» **Instructions for the task**
From the entries below, please gather each line containing the string "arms".

# Raw data start

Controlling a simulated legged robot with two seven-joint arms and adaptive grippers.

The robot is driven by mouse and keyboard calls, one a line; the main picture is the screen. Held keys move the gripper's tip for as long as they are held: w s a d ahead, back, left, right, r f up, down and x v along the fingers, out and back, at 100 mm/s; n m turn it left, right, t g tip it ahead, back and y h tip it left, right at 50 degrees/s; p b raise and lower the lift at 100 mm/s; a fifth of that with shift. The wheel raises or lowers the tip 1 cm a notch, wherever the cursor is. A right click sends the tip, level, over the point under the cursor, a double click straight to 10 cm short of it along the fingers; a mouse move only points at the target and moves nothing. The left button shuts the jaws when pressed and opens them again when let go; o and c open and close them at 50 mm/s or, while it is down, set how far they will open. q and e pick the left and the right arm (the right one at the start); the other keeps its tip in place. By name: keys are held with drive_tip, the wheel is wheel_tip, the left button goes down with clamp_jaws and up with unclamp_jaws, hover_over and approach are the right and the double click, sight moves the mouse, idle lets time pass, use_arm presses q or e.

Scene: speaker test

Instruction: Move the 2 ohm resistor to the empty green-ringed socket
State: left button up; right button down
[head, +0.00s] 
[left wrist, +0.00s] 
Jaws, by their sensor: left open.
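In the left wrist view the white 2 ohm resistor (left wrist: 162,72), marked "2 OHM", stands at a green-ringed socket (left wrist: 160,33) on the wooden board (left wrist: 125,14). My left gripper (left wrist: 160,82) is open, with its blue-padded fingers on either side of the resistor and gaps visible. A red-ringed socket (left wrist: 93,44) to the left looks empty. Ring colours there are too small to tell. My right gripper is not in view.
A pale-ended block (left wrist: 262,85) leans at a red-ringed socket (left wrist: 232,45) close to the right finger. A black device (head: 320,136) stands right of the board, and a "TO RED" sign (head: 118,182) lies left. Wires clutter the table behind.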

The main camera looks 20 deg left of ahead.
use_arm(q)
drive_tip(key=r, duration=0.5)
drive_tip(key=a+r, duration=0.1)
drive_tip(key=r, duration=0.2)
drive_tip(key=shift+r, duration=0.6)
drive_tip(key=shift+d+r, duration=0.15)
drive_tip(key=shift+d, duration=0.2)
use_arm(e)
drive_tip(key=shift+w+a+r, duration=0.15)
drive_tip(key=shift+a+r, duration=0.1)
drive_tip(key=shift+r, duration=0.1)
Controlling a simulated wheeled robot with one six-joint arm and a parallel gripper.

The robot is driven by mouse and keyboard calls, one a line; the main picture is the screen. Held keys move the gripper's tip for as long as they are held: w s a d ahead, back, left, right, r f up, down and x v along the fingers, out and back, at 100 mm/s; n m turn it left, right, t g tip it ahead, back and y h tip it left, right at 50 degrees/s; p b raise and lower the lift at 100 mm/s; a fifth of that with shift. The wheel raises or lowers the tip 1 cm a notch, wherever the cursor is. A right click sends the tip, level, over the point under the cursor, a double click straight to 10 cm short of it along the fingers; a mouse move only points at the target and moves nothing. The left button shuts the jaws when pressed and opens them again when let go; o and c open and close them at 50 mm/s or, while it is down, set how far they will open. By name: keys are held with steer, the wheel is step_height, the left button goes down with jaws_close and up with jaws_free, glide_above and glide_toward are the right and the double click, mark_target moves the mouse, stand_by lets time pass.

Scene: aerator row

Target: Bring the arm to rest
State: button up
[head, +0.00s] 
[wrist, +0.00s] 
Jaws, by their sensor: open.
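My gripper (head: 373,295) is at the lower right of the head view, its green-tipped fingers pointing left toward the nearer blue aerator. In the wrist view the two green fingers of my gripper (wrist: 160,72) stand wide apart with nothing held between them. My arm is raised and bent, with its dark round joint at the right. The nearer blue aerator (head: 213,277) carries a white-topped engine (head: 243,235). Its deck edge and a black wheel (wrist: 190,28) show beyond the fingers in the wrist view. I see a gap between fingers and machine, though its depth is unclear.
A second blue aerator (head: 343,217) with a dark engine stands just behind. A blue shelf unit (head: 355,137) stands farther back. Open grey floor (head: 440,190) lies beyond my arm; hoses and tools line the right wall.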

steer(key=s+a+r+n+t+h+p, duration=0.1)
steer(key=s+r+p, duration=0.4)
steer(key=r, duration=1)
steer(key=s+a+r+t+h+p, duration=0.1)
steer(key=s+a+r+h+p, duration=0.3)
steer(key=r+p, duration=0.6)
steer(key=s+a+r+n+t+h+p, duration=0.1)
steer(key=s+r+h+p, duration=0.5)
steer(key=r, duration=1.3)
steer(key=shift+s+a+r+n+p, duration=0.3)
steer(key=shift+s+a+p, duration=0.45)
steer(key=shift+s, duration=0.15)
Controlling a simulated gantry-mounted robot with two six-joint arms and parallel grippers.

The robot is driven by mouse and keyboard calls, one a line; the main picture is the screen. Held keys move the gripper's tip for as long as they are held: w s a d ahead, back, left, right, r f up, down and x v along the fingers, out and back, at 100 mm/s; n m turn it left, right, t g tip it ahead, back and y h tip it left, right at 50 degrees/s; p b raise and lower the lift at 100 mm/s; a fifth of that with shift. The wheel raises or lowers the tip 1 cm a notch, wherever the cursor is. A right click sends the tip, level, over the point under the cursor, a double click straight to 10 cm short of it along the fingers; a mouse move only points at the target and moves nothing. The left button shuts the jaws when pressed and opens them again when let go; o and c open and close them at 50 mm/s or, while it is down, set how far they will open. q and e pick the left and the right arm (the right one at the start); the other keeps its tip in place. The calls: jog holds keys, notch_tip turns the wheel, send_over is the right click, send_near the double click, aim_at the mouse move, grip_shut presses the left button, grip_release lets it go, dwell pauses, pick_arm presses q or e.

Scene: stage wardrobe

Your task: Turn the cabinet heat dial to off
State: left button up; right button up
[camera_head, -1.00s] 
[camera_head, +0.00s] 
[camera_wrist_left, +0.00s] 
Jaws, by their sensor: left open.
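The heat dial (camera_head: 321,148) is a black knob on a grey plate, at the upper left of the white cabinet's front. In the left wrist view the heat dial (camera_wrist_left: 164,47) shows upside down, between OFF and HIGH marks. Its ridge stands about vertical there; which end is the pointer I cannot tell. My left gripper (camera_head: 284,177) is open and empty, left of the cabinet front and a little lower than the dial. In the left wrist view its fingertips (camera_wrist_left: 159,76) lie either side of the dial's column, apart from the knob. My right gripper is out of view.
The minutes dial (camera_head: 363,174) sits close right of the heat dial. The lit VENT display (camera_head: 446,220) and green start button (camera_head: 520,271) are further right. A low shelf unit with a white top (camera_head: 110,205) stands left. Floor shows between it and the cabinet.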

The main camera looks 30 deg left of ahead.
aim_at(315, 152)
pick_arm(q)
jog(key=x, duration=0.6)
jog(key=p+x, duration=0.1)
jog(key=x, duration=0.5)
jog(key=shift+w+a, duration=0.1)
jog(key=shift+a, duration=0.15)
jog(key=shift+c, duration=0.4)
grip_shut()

# Raw data end

» **Solved problem**
Controlling a simulated legged robot with two seven-joint arms and adaptive grippers.
Controlling a simulated gantry-mounted robot with two six-joint arms and parallel grippers.

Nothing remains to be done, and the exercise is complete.